For me, C.D. Wright’s “In a Ring of Cows Is the Signal Given: Ruminations on Mothering and Writing” brought nods of recognition: “When my husband and I met other couples with a baby, we joined heads and bored into their glowing faces to ask in abrupt, strained unison if ‘it’ slept. And if ‘it’ did, we shunned those people” (195). It wasn’t sleep for my husband and me, it was colic, but that sense of an in- and out-group of parents, of those who were “getting it” and those who weren’t, resonates powerfully for me. But this won’t mean the same for those whose “it” slept and didn’t cry, I suppose. They may feel mysteriously rejected, shunned for no fault of their own.

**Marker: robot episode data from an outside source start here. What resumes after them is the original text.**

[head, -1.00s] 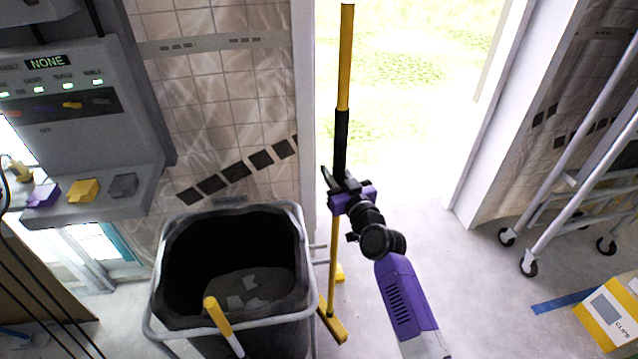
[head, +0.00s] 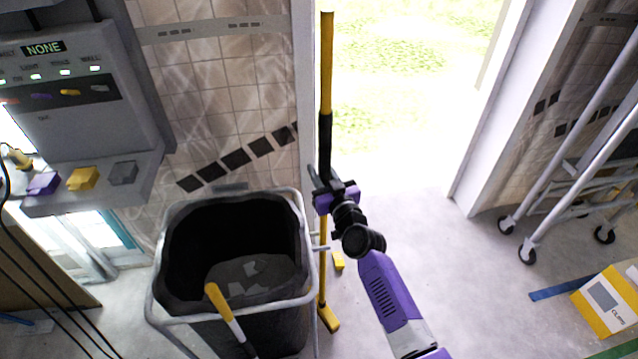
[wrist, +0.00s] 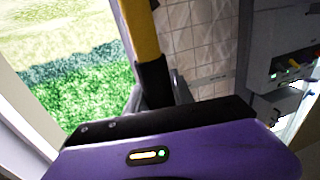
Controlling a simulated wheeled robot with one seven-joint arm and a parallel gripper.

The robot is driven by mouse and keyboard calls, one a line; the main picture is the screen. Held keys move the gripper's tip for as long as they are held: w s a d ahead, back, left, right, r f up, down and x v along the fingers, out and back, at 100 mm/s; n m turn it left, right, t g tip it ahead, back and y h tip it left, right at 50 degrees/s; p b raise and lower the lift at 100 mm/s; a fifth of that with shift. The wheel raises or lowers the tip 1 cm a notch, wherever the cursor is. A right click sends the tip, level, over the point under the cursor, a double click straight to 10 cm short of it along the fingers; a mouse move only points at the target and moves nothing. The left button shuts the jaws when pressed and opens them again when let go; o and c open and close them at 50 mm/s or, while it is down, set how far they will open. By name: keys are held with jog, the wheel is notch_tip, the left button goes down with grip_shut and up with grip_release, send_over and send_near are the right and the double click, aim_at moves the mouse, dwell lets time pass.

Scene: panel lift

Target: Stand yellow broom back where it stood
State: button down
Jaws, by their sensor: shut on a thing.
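The yellow broom (head: 326,75) stands upright in front of the bright doorway, with a black grip section around the middle of its handle. Its yellow foot (head: 328,318) is low, close to the floor by the black bin; I cannot tell whether it touches the floor. My gripper (head: 328,188) is shut on the handle at the lower part of the black section.
A black bin (head: 187,235) in a grey tube frame stands just left of the broom, with a yellow-and-white handle sticking out. A small yellow piece (head: 338,261) is behind the broom. A wheeled rack (head: 560,150) and a yellow box (head: 608,305) are at right.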

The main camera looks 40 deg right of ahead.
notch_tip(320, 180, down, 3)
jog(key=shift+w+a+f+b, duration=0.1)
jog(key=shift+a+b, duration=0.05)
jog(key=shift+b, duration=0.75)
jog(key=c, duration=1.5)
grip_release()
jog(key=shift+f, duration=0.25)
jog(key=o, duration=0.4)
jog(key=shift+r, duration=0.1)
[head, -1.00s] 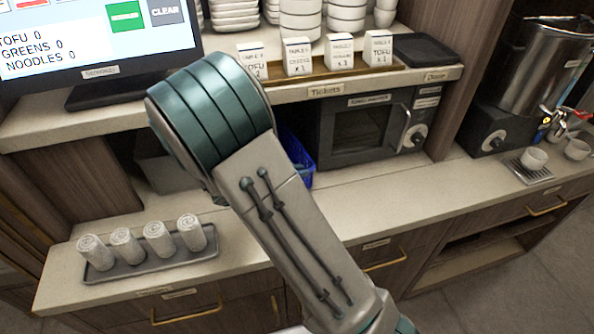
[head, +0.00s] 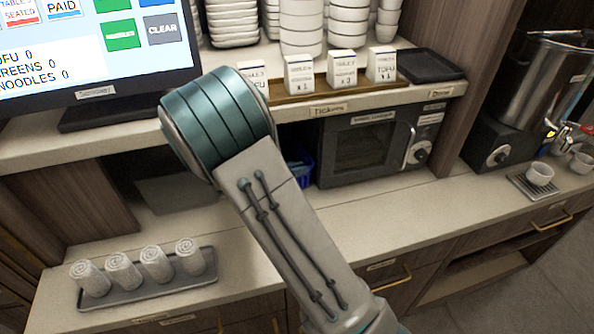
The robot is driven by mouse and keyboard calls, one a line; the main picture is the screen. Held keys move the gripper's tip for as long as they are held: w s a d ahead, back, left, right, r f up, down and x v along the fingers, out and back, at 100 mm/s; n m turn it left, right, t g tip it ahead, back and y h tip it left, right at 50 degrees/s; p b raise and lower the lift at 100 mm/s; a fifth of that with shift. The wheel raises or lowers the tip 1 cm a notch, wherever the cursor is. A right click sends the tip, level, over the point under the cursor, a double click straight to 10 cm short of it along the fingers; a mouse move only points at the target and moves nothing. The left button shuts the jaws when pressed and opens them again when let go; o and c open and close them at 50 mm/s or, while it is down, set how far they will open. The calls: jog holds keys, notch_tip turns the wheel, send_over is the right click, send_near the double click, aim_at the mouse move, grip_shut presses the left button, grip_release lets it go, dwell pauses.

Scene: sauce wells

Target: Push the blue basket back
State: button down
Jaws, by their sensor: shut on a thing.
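The blue basket (head: 302,171) stands on the lower counter under the shelf, just left of the microwave. Only a narrow strip of its right side shows; my arm hides the rest. My arm reaches across the middle of the head view. My gripper is hidden behind the arm, so its fingers and its contact with the basket cannot be seen.
A microwave (head: 372,150) stands right of the basket. A grey tray (head: 150,293) with several rolled towels lies at the counter's left. Ticket cards stand on a wooden strip (head: 300,97) on the shelf above. The counter (head: 370,213) before the microwave is clear.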

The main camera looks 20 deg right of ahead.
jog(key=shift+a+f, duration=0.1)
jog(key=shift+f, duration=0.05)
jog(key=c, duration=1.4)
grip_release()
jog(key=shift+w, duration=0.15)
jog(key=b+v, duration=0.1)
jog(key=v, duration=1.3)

To them I apologize, and direct them to someone like Barbara Einzig, perhaps, whose baby slept (from 5 to 7 am, at least), and whose “FIRST THINGS FIRST: notes toward a discovery of BEING A MOTHER BEING A WRITER” details the particularity of early childhood, the dangers of generalizing. Both Wright and Einzig move beyond those early days of difficult parenting and create poetry out of, sometimes even against, their experiences. Both are right (I first typed “write,” one of the pleasures of the book being the ease with which the poet-authors pun and play with language).
The Grand Permission invites us in, as the title suggests: it begins the conversation which its readers can continue, as I will continue to dip back into the book and discover new nuggets, new wisdom. There’s plenty here for mothers who are poets, plenty for mothers who aren’t poets, either, but who struggle to make sense of their experience in whatever way they can. We are not alone.